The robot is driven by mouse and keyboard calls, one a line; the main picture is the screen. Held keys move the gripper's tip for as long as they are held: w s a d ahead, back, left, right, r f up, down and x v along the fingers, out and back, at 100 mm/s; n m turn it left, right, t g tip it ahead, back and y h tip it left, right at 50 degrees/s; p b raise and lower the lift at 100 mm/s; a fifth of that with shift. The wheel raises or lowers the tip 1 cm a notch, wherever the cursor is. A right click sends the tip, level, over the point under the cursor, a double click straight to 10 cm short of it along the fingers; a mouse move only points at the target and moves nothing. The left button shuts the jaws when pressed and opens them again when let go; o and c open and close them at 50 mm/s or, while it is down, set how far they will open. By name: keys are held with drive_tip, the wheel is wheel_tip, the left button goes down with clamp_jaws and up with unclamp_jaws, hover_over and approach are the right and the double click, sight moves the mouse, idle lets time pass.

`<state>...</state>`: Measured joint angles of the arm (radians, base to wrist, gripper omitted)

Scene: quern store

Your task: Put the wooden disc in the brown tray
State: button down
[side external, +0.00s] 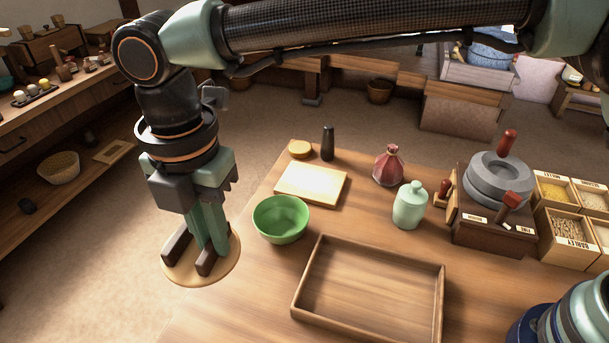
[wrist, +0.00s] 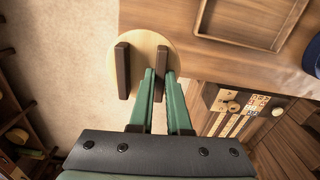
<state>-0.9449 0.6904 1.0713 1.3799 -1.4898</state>
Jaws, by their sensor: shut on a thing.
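The wooden disc (side external: 228,265) is pale, round and flat. In the wrist view the disc (wrist: 143,52) shows between and around the fingertips of my gripper (wrist: 143,72), partly over the floor and partly over the table. The brown tray (side external: 370,290) is a shallow empty wooden box on the table, right of the disc. Its rim shows in the wrist view (wrist: 235,43).
A green bowl (side external: 281,222) stands between my gripper and the tray. Behind are a pale board (side external: 311,184), a dark pestle-like object (side external: 328,144), a red bottle (side external: 388,166) and a pale green jar (side external: 409,206). A quern (side external: 497,182) and grain boxes (side external: 567,235) stand right.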

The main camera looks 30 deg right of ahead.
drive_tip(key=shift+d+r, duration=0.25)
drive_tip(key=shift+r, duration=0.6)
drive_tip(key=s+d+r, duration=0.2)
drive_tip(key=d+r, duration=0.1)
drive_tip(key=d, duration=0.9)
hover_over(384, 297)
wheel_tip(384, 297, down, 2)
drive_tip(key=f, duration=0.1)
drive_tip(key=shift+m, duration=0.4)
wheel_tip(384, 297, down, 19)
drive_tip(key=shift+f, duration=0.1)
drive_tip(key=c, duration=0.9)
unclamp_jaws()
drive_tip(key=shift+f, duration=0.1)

Task objective :: Return to the listing above and set it down exactly, leaving out its pictures.

Solution below ::
The robot is driven by mouse and keyboard calls, one a line; the main picture is the screen. Held keys move the gripper's tip for as long as they are held: w s a d ahead, back, left, right, r f up, down and x v along the fingers, out and back, at 100 mm/s; n m turn it left, right, t g tip it ahead, back and y h tip it left, right at 50 degrees/s; p b raise and lower the lift at 100 mm/s; a fifth of that with shift. The wheel raises or lowers the tip 1 cm a notch, wherever the cursor is. A right click sends the tip, level, over the point under the cursor, a double click straight to 10 cm short of it along the fingers; a mouse move only points at the target and moves nothing. The left button shuts the jaws when pressed and opens them again when let go; o and c open and close them at 50 mm/s or, while it is down, set how far they will open. By name: keys are held with drive_tip, the wheel is wheel_tip, the left button goes down with clamp_jaws and up with unclamp_jaws, hover_over and approach are the right and the double click, sight moves the mouse, idle lets time pass.

`<state>...</state>`: Measured joint angles of the arm (radians, base to wrist, gripper omitted)

Scene: quern store

Your task: Put the wooden disc in the brown tray
State: button down
[side external, +0.00s] 
[wrist, +0.00s] 
<state>-0.9449 0.6904 1.0713 1.3799 -1.4898</state>
Jaws, by their sensor: shut on a thing.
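The wooden disc (side external: 228,265) is pale, round and flat. In the wrist view the disc (wrist: 143,52) shows between and around the fingertips of my gripper (wrist: 143,72), partly over the floor and partly over the table. The brown tray (side external: 370,290) is a shallow empty wooden box on the table, right of the disc. Its rim shows in the wrist view (wrist: 235,43).
A green bowl (side external: 281,222) stands between my gripper and the tray. Behind are a pale board (side external: 311,184), a dark pestle-like object (side external: 328,144), a red bottle (side external: 388,166) and a pale green jar (side external: 409,206). A quern (side external: 497,182) and grain boxes (side external: 567,235) stand right.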

The main camera looks 30 deg right of ahead.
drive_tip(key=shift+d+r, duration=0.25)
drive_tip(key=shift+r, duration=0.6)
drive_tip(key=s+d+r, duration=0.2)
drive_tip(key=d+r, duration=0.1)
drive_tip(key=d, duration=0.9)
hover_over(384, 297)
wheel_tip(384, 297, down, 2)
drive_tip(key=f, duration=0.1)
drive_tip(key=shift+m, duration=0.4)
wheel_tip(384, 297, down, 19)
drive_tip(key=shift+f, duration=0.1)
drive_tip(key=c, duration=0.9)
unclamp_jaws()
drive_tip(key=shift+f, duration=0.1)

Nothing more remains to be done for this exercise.